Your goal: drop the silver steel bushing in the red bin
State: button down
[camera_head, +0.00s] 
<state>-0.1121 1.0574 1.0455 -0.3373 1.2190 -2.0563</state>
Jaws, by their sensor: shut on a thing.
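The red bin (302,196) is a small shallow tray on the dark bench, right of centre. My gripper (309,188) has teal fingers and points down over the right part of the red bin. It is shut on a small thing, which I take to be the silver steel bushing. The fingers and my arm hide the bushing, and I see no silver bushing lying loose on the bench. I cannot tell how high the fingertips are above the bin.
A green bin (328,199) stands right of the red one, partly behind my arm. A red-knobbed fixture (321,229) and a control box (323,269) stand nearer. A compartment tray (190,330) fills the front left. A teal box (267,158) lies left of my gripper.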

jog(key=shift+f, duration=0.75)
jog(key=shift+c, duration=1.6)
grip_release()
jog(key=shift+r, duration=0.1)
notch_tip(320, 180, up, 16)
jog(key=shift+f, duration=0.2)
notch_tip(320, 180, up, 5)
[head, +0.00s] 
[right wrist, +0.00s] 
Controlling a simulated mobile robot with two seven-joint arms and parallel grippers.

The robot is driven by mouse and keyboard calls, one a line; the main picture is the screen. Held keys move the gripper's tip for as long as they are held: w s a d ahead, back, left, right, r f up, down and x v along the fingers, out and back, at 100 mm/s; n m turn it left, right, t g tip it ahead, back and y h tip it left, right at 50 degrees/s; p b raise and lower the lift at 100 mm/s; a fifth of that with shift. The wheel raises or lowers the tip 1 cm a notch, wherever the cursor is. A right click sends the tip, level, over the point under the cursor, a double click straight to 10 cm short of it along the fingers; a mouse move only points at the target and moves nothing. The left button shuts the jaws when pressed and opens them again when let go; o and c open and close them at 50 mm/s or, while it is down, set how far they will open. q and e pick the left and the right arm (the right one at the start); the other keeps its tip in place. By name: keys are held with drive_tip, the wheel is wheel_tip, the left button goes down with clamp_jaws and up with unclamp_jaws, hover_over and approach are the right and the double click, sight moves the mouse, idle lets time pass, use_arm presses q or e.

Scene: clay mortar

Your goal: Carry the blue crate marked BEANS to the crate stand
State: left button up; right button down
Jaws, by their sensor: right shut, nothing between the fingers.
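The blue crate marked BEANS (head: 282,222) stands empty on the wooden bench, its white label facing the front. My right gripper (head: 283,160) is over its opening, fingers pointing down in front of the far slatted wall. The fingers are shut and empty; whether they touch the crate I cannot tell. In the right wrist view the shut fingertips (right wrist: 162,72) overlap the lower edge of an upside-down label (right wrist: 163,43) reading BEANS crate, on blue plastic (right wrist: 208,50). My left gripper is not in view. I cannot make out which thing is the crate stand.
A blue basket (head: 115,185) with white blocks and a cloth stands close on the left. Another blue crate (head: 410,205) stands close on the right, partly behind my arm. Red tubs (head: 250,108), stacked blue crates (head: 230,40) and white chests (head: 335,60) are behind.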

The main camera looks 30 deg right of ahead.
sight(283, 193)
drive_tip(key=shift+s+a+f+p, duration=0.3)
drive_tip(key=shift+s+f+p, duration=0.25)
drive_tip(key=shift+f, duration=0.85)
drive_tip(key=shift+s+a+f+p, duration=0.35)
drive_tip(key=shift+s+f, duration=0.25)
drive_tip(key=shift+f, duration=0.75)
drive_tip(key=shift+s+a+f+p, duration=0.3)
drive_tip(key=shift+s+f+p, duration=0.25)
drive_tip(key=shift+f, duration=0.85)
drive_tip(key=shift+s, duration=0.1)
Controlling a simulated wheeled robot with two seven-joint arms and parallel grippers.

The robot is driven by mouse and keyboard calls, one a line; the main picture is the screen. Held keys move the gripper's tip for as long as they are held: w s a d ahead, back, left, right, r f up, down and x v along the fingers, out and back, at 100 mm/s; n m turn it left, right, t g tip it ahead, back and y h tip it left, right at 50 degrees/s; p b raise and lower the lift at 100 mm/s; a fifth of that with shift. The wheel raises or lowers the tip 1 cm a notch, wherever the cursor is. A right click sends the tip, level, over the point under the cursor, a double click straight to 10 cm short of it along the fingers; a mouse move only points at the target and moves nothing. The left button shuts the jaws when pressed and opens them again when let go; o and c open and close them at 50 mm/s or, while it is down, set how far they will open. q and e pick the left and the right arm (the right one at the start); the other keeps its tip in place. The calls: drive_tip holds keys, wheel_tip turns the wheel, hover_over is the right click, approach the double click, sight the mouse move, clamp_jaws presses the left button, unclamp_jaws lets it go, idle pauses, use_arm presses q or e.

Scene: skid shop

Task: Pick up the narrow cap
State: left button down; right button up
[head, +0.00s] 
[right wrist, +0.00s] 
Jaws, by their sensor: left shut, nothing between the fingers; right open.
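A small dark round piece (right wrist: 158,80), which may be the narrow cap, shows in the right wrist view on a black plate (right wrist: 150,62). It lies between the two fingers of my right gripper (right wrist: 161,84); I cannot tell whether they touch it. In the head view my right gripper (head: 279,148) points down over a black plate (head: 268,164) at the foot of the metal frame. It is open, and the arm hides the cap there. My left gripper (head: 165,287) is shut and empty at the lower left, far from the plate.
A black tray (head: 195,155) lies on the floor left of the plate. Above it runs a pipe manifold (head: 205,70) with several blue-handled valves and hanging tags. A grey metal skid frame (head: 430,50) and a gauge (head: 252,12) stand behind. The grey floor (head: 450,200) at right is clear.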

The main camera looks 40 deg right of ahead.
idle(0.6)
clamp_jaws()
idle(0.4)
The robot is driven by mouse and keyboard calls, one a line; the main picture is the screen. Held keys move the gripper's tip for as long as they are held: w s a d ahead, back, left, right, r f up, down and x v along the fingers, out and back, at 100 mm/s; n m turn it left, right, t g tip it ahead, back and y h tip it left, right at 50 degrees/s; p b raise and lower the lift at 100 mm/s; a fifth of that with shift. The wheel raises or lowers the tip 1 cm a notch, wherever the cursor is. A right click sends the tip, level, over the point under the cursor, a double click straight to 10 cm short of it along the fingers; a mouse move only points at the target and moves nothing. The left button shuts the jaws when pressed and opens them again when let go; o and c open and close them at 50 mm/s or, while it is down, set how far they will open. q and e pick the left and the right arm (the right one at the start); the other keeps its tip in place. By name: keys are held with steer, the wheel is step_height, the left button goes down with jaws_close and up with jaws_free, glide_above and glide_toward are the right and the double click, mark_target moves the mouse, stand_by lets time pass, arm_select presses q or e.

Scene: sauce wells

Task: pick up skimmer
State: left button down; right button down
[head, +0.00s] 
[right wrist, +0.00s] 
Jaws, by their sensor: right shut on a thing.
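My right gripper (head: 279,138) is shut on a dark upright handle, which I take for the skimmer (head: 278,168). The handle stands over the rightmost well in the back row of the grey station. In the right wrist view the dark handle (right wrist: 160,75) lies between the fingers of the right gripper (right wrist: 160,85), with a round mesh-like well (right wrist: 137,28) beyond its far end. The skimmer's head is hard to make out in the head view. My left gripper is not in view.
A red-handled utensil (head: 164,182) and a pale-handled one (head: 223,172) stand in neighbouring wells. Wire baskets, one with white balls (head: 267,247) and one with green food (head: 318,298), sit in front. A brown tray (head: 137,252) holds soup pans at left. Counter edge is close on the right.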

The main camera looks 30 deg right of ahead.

____

▶ _YOUR INSTRUCTIONS_
Transcribe all lines as written.

▶ _RESULT_
Your goal: drop the silver steel bushing in the red bin
State: button down
[camera_head, +0.00s] 
<state>-0.1121 1.0574 1.0455 -0.3373 1.2190 -2.0563</state>
Jaws, by their sensor: shut on a thing.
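The red bin (302,196) is a small shallow tray on the dark bench, right of centre. My gripper (309,188) has teal fingers and points down over the right part of the red bin. It is shut on a small thing, which I take to be the silver steel bushing. The fingers and my arm hide the bushing, and I see no silver bushing lying loose on the bench. I cannot tell how high the fingertips are above the bin.
A green bin (328,199) stands right of the red one, partly behind my arm. A red-knobbed fixture (321,229) and a control box (323,269) stand nearer. A compartment tray (190,330) fills the front left. A teal box (267,158) lies left of my gripper.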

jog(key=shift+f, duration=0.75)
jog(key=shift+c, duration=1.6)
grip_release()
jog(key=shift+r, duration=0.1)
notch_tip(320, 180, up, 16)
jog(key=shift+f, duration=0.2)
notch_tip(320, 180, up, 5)
[head, +0.00s] 
[right wrist, +0.00s] 
Controlling a simulated mobile robot with two seven-joint arms and parallel grippers.

The robot is driven by mouse and keyboard calls, one a line; the main picture is the screen. Held keys move the gripper's tip for as long as they are held: w s a d ahead, back, left, right, r f up, down and x v along the fingers, out and back, at 100 mm/s; n m turn it left, right, t g tip it ahead, back and y h tip it left, right at 50 degrees/s; p b raise and lower the lift at 100 mm/s; a fifth of that with shift. The wheel raises or lowers the tip 1 cm a notch, wherever the cursor is. A right click sends the tip, level, over the point under the cursor, a double click straight to 10 cm short of it along the fingers; a mouse move only points at the target and moves nothing. The left button shuts the jaws when pressed and opens them again when let go; o and c open and close them at 50 mm/s or, while it is down, set how far they will open. q and e pick the left and the right arm (the right one at the start); the other keeps its tip in place. By name: keys are held with drive_tip, the wheel is wheel_tip, the left button goes down with clamp_jaws and up with unclamp_jaws, hover_over and approach are the right and the double click, sight moves the mouse, idle lets time pass, use_arm presses q or e.

Scene: clay mortar

Your goal: Carry the blue crate marked BEANS to the crate stand
State: left button up; right button down
Jaws, by their sensor: right shut, nothing between the fingers.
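The blue crate marked BEANS (head: 282,222) stands empty on the wooden bench, its white label facing the front. My right gripper (head: 283,160) is over its opening, fingers pointing down in front of the far slatted wall. The fingers are shut and empty; whether they touch the crate I cannot tell. In the right wrist view the shut fingertips (right wrist: 162,72) overlap the lower edge of an upside-down label (right wrist: 163,43) reading BEANS crate, on blue plastic (right wrist: 208,50). My left gripper is not in view. I cannot make out which thing is the crate stand.
A blue basket (head: 115,185) with white blocks and a cloth stands close on the left. Another blue crate (head: 410,205) stands close on the right, partly behind my arm. Red tubs (head: 250,108), stacked blue crates (head: 230,40) and white chests (head: 335,60) are behind.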

The main camera looks 30 deg right of ahead.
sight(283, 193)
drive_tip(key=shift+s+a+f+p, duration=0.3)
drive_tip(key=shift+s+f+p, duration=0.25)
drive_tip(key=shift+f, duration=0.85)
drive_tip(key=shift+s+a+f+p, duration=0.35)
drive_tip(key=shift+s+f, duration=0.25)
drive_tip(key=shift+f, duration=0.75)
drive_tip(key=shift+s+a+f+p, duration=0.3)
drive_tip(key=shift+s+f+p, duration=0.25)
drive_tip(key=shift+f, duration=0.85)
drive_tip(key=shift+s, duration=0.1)
Controlling a simulated wheeled robot with two seven-joint arms and parallel grippers.

The robot is driven by mouse and keyboard calls, one a line; the main picture is the screen. Held keys move the gripper's tip for as long as they are held: w s a d ahead, back, left, right, r f up, down and x v along the fingers, out and back, at 100 mm/s; n m turn it left, right, t g tip it ahead, back and y h tip it left, right at 50 degrees/s; p b raise and lower the lift at 100 mm/s; a fifth of that with shift. The wheel raises or lowers the tip 1 cm a notch, wherever the cursor is. A right click sends the tip, level, over the point under the cursor, a double click straight to 10 cm short of it along the fingers; a mouse move only points at the target and moves nothing. The left button shuts the jaws when pressed and opens them again when let go; o and c open and close them at 50 mm/s or, while it is down, set how far they will open. q and e pick the left and the right arm (the right one at the start); the other keeps its tip in place. The calls: drive_tip holds keys, wheel_tip turns the wheel, hover_over is the right click, approach the double click, sight the mouse move, clamp_jaws presses the left button, unclamp_jaws lets it go, idle pauses, use_arm presses q or e.

Scene: skid shop

Task: Pick up the narrow cap
State: left button down; right button up
[head, +0.00s] 
[right wrist, +0.00s] 
Jaws, by their sensor: left shut, nothing between the fingers; right open.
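A small dark round piece (right wrist: 158,80), which may be the narrow cap, shows in the right wrist view on a black plate (right wrist: 150,62). It lies between the two fingers of my right gripper (right wrist: 161,84); I cannot tell whether they touch it. In the head view my right gripper (head: 279,148) points down over a black plate (head: 268,164) at the foot of the metal frame. It is open, and the arm hides the cap there. My left gripper (head: 165,287) is shut and empty at the lower left, far from the plate.
A black tray (head: 195,155) lies on the floor left of the plate. Above it runs a pipe manifold (head: 205,70) with several blue-handled valves and hanging tags. A grey metal skid frame (head: 430,50) and a gauge (head: 252,12) stand behind. The grey floor (head: 450,200) at right is clear.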

The main camera looks 40 deg right of ahead.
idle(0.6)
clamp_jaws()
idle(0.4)
The robot is driven by mouse and keyboard calls, one a line; the main picture is the screen. Held keys move the gripper's tip for as long as they are held: w s a d ahead, back, left, right, r f up, down and x v along the fingers, out and back, at 100 mm/s; n m turn it left, right, t g tip it ahead, back and y h tip it left, right at 50 degrees/s; p b raise and lower the lift at 100 mm/s; a fifth of that with shift. The wheel raises or lowers the tip 1 cm a notch, wherever the cursor is. A right click sends the tip, level, over the point under the cursor, a double click straight to 10 cm short of it along the fingers; a mouse move only points at the target and moves nothing. The left button shuts the jaws when pressed and opens them again when let go; o and c open and close them at 50 mm/s or, while it is down, set how far they will open. q and e pick the left and the right arm (the right one at the start); the other keeps its tip in place. By name: keys are held with steer, the wheel is step_height, the left button goes down with jaws_close and up with jaws_free, glide_above and glide_toward are the right and the double click, mark_target moves the mouse, stand_by lets time pass, arm_select presses q or e.

Scene: sauce wells

Task: pick up skimmer
State: left button down; right button down
[head, +0.00s] 
[right wrist, +0.00s] 
Jaws, by their sensor: right shut on a thing.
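My right gripper (head: 279,138) is shut on a dark upright handle, which I take for the skimmer (head: 278,168). The handle stands over the rightmost well in the back row of the grey station. In the right wrist view the dark handle (right wrist: 160,75) lies between the fingers of the right gripper (right wrist: 160,85), with a round mesh-like well (right wrist: 137,28) beyond its far end. The skimmer's head is hard to make out in the head view. My left gripper is not in view.
A red-handled utensil (head: 164,182) and a pale-handled one (head: 223,172) stand in neighbouring wells. Wire baskets, one with white balls (head: 267,247) and one with green food (head: 318,298), sit in front. A brown tray (head: 137,252) holds soup pans at left. Counter edge is close on the right.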

The main camera looks 30 deg right of ahead.

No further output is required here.